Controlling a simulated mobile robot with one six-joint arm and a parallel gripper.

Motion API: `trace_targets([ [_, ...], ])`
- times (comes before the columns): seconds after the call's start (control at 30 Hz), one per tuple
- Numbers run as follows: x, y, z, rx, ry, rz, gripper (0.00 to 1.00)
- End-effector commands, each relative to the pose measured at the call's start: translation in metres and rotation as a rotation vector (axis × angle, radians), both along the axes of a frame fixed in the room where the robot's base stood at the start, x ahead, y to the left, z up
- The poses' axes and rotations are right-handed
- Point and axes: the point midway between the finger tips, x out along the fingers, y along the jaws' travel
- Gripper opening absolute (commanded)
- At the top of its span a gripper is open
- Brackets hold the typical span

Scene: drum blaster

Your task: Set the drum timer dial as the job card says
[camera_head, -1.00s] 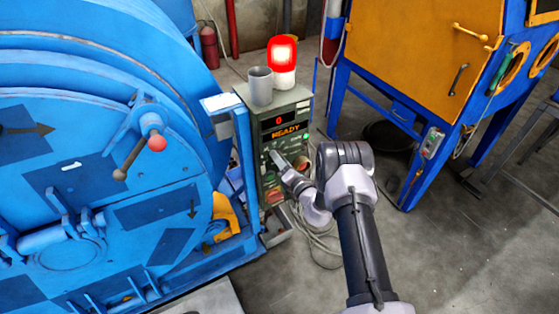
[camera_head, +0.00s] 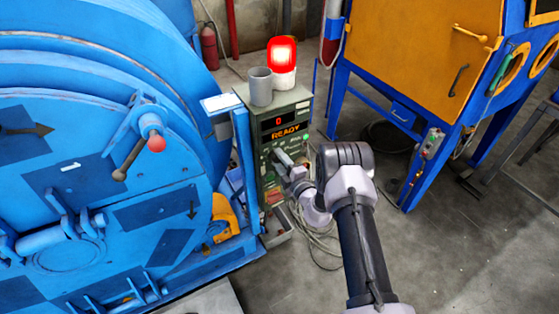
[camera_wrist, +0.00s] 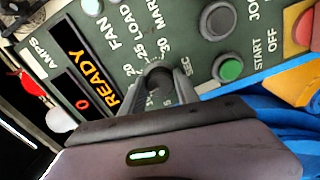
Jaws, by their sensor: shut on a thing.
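The green control box (camera_head: 292,110) stands beside the blue drum machine. Its display (camera_head: 281,126) reads 0 and READY. My gripper (camera_head: 279,155) is at the box's front face, below the display.
A lit red beacon (camera_head: 283,55) and a grey cup (camera_head: 260,86) stand on the box. The wrist view shows a green START button (camera_wrist: 230,69) and a grey JOG button (camera_wrist: 217,21) near my gripper. Cables lie on the floor below; a blue-framed cabinet (camera_head: 425,60) stands right.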

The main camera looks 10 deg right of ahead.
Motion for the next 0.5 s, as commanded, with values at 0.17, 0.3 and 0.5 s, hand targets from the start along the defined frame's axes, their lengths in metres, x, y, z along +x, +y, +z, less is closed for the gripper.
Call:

What to produce
From the material above, reproduce everything verbatim except the pictures.

Solution for this exercise
Controlling a simulated mobile robot with one six-joint arm and a parallel gripper.

Motion API: `trace_targets([ [_, ...], ])`
- times (comes before the columns): seconds after the call's start (control at 30 Hz), one per tuple
- Numbers run as follows: x, y, z, rx, ry, rz, gripper (0.00 to 1.00)
- End-effector commands, each relative to the pose measured at the call's start: translation in metres and rotation as a rotation vector (axis × angle, radians), both along the axes of a frame fixed in the room where the robot's base stood at the start, x ahead, y to the left, z up
- The poses' axes and rotations are right-handed
- Point and axes: the point midway between the finger tips, x out along the fingers, y along the jaws' travel
- Gripper opening absolute (commanded)
- At the top of its span a gripper is open
- Brackets hold the typical span

Scene: drum blaster

Your task: Set the drum timer dial as the job card says
[camera_head, -1.00s] 
[camera_head, +0.00s] 
[camera_wrist, +0.00s] 
Jaws, by their sensor: shut on a thing.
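The green control box (camera_head: 292,110) stands beside the blue drum machine. Its display (camera_head: 281,126) reads 0 and READY. My gripper (camera_head: 279,155) is at the box's front face, below the display.
A lit red beacon (camera_head: 283,55) and a grey cup (camera_head: 260,86) stand on the box. The wrist view shows a green START button (camera_wrist: 230,69) and a grey JOG button (camera_wrist: 217,21) near my gripper. Cables lie on the floor below; a blue-framed cabinet (camera_head: 425,60) stands right.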

The main camera looks 10 deg right of ahead.
Motion for the next 0.5 s, as commanded, with values at 0.17, 0.3 and 0.5 s, hand targets from the start along the defined frame's axes, their lengths in metres, x, y, z along +x, +y, +z, less is closed for the gripper.
Call:

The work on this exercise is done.